* Instruction *
Restate the data below word for word. Skip any images it contains.

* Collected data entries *
——
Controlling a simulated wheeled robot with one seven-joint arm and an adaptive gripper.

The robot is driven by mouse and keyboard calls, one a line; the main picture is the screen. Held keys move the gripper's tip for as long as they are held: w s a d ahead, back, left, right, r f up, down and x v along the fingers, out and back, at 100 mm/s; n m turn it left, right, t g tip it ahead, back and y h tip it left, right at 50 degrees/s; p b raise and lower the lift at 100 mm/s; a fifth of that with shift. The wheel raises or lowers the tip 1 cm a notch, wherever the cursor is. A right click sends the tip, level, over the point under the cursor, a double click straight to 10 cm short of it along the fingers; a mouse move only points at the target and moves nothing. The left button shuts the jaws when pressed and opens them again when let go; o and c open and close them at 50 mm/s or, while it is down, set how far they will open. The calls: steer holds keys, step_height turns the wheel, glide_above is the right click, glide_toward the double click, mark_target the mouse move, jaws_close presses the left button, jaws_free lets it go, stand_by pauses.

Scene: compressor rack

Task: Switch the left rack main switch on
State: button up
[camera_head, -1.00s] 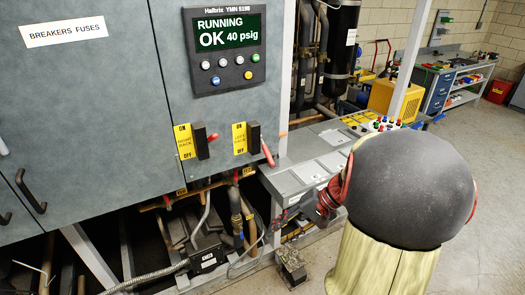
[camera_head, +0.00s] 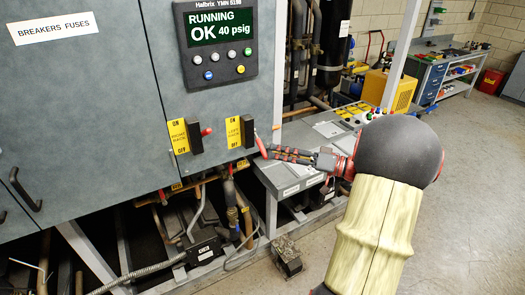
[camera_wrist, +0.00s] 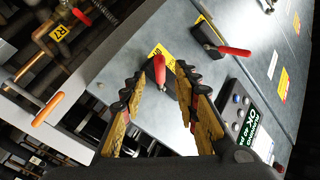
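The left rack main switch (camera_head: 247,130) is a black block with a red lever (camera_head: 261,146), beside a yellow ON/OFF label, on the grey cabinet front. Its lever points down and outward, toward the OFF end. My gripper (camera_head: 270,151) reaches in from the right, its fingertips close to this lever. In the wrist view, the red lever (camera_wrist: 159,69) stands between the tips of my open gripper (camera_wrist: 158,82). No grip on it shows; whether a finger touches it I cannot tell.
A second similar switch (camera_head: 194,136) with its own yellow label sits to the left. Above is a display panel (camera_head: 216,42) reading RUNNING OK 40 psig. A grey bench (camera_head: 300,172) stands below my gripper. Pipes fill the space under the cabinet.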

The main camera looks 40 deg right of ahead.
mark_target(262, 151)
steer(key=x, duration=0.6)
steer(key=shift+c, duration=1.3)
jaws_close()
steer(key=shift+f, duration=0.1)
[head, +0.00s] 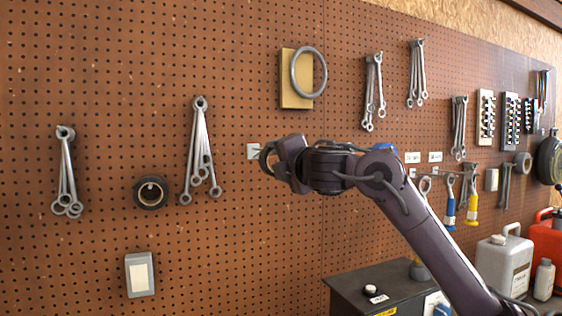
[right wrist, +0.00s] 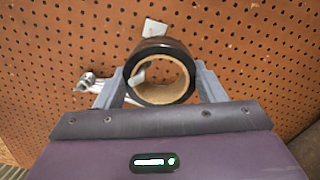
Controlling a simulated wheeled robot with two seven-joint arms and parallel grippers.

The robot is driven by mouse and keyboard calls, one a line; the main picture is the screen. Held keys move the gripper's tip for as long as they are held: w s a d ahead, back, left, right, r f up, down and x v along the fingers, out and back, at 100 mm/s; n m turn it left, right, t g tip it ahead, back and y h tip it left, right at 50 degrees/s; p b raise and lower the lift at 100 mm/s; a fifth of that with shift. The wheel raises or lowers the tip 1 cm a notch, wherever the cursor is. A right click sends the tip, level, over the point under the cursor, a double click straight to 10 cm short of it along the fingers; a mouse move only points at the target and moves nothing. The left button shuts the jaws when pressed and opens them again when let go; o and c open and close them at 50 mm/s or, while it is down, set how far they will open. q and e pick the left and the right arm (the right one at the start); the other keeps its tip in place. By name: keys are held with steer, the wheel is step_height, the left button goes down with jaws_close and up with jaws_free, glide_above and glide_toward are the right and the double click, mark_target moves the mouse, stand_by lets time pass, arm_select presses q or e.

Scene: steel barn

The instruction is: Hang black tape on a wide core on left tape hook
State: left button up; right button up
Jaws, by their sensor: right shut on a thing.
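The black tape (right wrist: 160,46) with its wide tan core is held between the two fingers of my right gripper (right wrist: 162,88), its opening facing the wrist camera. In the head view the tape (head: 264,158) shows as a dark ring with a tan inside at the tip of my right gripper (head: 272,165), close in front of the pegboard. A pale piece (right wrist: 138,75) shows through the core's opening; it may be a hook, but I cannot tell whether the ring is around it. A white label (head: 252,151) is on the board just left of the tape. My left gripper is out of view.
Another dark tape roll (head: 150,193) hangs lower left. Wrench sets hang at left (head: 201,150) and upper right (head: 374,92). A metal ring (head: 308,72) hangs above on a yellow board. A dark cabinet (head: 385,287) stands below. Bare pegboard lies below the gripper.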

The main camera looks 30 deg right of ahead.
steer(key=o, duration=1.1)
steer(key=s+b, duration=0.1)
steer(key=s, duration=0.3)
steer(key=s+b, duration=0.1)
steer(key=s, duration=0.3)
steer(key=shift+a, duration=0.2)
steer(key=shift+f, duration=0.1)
——
* Correct answer *
Controlling a simulated wheeled robot with one seven-joint arm and an adaptive gripper.

The robot is driven by mouse and keyboard calls, one a line; the main picture is the screen. Held keys move the gripper's tip for as long as they are held: w s a d ahead, back, left, right, r f up, down and x v along the fingers, out and back, at 100 mm/s; n m turn it left, right, t g tip it ahead, back and y h tip it left, right at 50 degrees/s; p b raise and lower the lift at 100 mm/s; a fifth of that with shift. The wheel raises or lowers the tip 1 cm a notch, wherever the cursor is. A right click sends the tip, level, over the point under the cursor, a double click straight to 10 cm short of it along the fingers; a mouse move only points at the target and moves nothing. The left button shuts the jaws when pressed and opens them again when let go; o and c open and close them at 50 mm/s or, while it is down, set how far they will open. The calls: steer holds keys, step_height turns the wheel, glide_above is the right click, glide_toward the double click, mark_target the mouse move, jaws_close presses the left button, jaws_free lets it go, stand_by pauses.

Scene: compressor rack

Task: Switch the left rack main switch on
State: button up
[camera_head, -1.00s] 
[camera_head, +0.00s] 
[camera_wrist, +0.00s] 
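The left rack main switch (camera_head: 247,130) is a black block with a red lever (camera_head: 261,146), beside a yellow ON/OFF label, on the grey cabinet front. Its lever points down and outward, toward the OFF end. My gripper (camera_head: 270,151) reaches in from the right, its fingertips close to this lever. In the wrist view, the red lever (camera_wrist: 159,69) stands between the tips of my open gripper (camera_wrist: 158,82). No grip on it shows; whether a finger touches it I cannot tell.
A second similar switch (camera_head: 194,136) with its own yellow label sits to the left. Above is a display panel (camera_head: 216,42) reading RUNNING OK 40 psig. A grey bench (camera_head: 300,172) stands below my gripper. Pipes fill the space under the cabinet.

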The main camera looks 40 deg right of ahead.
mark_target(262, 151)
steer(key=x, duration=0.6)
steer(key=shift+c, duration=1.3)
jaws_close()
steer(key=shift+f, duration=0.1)
[head, +0.00s] 
[right wrist, +0.00s] 
Controlling a simulated wheeled robot with two seven-joint arms and parallel grippers.

The robot is driven by mouse and keyboard calls, one a line; the main picture is the screen. Held keys move the gripper's tip for as long as they are held: w s a d ahead, back, left, right, r f up, down and x v along the fingers, out and back, at 100 mm/s; n m turn it left, right, t g tip it ahead, back and y h tip it left, right at 50 degrees/s; p b raise and lower the lift at 100 mm/s; a fifth of that with shift. The wheel raises or lowers the tip 1 cm a notch, wherever the cursor is. A right click sends the tip, level, over the point under the cursor, a double click straight to 10 cm short of it along the fingers; a mouse move only points at the target and moves nothing. The left button shuts the jaws when pressed and opens them again when let go; o and c open and close them at 50 mm/s or, while it is down, set how far they will open. q and e pick the left and the right arm (the right one at the start); the other keeps its tip in place. By name: keys are held with steer, the wheel is step_height, the left button goes down with jaws_close and up with jaws_free, glide_above and glide_toward are the right and the double click, mark_target moves the mouse, stand_by lets time pass, arm_select presses q or e.

Scene: steel barn

The instruction is: Hang black tape on a wide core on left tape hook
State: left button up; right button up
Jaws, by their sensor: right shut on a thing.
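The black tape (right wrist: 160,46) with its wide tan core is held between the two fingers of my right gripper (right wrist: 162,88), its opening facing the wrist camera. In the head view the tape (head: 264,158) shows as a dark ring with a tan inside at the tip of my right gripper (head: 272,165), close in front of the pegboard. A pale piece (right wrist: 138,75) shows through the core's opening; it may be a hook, but I cannot tell whether the ring is around it. A white label (head: 252,151) is on the board just left of the tape. My left gripper is out of view.
Another dark tape roll (head: 150,193) hangs lower left. Wrench sets hang at left (head: 201,150) and upper right (head: 374,92). A metal ring (head: 308,72) hangs above on a yellow board. A dark cabinet (head: 385,287) stands below. Bare pegboard lies below the gripper.

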The main camera looks 30 deg right of ahead.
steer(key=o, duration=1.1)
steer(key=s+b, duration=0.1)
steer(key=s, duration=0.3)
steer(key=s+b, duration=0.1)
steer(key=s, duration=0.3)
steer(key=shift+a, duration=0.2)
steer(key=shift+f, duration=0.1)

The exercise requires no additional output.